Pero también despierta amor. Siempre. Porque no se ha perdido la capacidad de admiración. Y quien admira ha empezado el camino del amor. Y hay quien admira la integridad del hombre. Y hay siempre uno que parte en el camino difícil de su consecución. Pero son pocos. Empiezan a ser los hijos de la Luz.

En general, son jóvenes. Que no han encallecido su alma. Que no han sido mordidos todavía por la envidia. Y por eso, pueden admirar las cosas noblemente grandes. Y buscar la estatura de su humanidad. Todavía ven la Vida, allí donde ella vive. Y la desean para sí. No todo es oquedad. Y el hombre pleno, el hombre auténtico, ve crecer en los otros la Imagen que él refleja. Y este es el consuelo de su soledad no buscada; ver que sobre el nivel de la multitud moderna se asoman las dimensiones de la autenticidad de otros hombres.
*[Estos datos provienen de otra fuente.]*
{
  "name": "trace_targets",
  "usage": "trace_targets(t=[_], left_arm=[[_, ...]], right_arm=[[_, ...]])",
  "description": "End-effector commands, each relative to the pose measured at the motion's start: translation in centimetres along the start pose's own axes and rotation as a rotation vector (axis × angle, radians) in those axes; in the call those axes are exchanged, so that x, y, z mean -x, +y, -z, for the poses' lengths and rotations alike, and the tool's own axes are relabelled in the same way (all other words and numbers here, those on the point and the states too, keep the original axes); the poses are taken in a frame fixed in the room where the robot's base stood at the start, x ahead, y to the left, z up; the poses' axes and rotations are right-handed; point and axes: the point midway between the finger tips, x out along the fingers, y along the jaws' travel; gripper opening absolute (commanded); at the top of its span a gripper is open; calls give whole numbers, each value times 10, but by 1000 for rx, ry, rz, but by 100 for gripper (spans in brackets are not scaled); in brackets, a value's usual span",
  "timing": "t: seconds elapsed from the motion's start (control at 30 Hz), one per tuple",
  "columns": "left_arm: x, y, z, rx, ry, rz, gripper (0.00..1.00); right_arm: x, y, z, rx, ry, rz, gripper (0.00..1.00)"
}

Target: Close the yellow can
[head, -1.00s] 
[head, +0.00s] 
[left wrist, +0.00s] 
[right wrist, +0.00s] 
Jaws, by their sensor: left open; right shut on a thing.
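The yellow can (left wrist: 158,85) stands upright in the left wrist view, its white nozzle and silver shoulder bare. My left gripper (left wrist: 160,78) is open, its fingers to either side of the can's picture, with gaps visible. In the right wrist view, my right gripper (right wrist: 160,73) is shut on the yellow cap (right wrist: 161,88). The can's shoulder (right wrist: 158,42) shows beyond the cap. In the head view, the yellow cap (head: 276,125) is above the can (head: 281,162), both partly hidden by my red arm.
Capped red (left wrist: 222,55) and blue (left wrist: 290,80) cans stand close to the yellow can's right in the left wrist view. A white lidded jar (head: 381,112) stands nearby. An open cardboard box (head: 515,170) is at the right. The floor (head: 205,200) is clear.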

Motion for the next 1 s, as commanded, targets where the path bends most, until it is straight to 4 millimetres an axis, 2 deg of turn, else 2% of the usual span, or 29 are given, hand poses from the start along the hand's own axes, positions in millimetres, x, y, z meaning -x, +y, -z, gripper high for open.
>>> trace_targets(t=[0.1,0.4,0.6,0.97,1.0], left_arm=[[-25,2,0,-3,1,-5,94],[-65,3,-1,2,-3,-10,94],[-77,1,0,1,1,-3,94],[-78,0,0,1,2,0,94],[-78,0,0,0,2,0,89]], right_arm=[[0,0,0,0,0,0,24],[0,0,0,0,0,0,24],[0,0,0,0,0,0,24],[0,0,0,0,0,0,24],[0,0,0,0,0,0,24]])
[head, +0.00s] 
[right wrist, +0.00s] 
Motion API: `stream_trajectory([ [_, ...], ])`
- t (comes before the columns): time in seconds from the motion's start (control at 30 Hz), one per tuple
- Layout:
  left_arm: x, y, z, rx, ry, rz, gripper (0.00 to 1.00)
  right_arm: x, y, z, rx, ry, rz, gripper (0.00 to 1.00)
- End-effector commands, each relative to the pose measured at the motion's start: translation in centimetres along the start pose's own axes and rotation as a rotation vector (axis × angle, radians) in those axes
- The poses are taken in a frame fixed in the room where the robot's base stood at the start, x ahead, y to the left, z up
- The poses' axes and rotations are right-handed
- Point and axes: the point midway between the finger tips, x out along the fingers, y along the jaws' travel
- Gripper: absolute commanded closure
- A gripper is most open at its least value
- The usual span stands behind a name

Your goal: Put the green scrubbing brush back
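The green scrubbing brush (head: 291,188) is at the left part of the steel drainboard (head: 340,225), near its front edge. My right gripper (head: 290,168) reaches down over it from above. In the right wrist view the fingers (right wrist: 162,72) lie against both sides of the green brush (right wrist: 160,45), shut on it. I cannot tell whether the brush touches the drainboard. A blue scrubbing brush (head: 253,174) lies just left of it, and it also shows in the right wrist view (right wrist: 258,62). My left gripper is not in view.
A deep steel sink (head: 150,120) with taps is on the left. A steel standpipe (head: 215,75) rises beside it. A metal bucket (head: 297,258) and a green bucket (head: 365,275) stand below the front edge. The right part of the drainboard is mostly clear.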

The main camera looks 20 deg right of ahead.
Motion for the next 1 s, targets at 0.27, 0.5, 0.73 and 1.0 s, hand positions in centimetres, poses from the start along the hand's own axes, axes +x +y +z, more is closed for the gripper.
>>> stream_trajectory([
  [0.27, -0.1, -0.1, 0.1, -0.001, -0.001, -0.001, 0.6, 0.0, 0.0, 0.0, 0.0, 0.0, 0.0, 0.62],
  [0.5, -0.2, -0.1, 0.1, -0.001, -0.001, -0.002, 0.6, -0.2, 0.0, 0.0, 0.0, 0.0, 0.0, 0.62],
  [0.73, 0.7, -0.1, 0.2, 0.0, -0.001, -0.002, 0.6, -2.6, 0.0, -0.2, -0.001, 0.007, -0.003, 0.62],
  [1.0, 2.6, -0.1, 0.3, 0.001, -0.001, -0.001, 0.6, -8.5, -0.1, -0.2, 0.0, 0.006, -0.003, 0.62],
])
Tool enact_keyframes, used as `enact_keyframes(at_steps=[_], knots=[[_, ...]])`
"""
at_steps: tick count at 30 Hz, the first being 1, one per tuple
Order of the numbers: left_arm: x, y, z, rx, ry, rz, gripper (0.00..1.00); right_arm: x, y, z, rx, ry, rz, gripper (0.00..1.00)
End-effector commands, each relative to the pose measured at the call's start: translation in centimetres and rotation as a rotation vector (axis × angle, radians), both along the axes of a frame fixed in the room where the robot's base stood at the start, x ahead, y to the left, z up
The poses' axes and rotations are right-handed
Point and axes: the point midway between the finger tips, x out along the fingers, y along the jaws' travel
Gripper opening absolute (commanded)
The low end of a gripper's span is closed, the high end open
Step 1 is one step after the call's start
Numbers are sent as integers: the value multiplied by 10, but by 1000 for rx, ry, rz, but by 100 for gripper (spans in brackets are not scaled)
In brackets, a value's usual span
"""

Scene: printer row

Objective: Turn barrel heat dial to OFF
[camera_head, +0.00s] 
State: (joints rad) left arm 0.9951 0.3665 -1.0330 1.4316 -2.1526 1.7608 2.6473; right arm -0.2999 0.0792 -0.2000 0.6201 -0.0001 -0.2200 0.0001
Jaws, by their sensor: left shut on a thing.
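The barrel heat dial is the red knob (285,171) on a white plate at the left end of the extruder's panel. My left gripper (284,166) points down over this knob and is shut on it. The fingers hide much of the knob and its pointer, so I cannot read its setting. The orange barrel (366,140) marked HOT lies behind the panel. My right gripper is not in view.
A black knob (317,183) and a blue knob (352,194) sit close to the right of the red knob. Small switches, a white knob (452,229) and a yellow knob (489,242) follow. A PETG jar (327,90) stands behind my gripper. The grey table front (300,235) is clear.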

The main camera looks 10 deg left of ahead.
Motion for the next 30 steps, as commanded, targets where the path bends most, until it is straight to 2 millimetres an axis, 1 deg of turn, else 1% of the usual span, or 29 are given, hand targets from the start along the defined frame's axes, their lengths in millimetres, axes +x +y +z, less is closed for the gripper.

Aunque no todos los que él quisiera. Porque él sí desea la igualdad verdadera; en la grandeza. Él sí desea la igualdad en la llegada; en la conquista de la esencia definitiva y quieta que dará la plenitud del Ser. Y ama. Y busca para todos, su estatura. Y tiende la mano. Pero la soberbia del corto, la más peligrosa de las soberbias, la rechaza. Prefiere el fracaso, a la confesión de su finitud voluntaria. Y culpable.

No. No todo es oquedad. Hay hombres plenos. Y los que van en camino. Capacidades frescas que hay que guiar. Capacidades dormidas que hay que despertar.

Y mostrarles las caricaturas desvertebradas de los hombres modernos. Para inspirarles el santo horror a la frustración de su humanidad. Y mostrarles la belleza de la plenitud. Para despertar el más noble de los apetitos naturales del hombre. Para despertar el amor apasionado por el Ser. Y por cada reflejo suyo. Para que sientan la ambición de lograr su medida. La medida del hombre sin aditamentos. Del hombre sustantivo.

* Escrito en homenaje a Guido Soaje Ramos, y publicado en «Tribuna», San Juan, Argentina, domingo 16 de julio de 1980.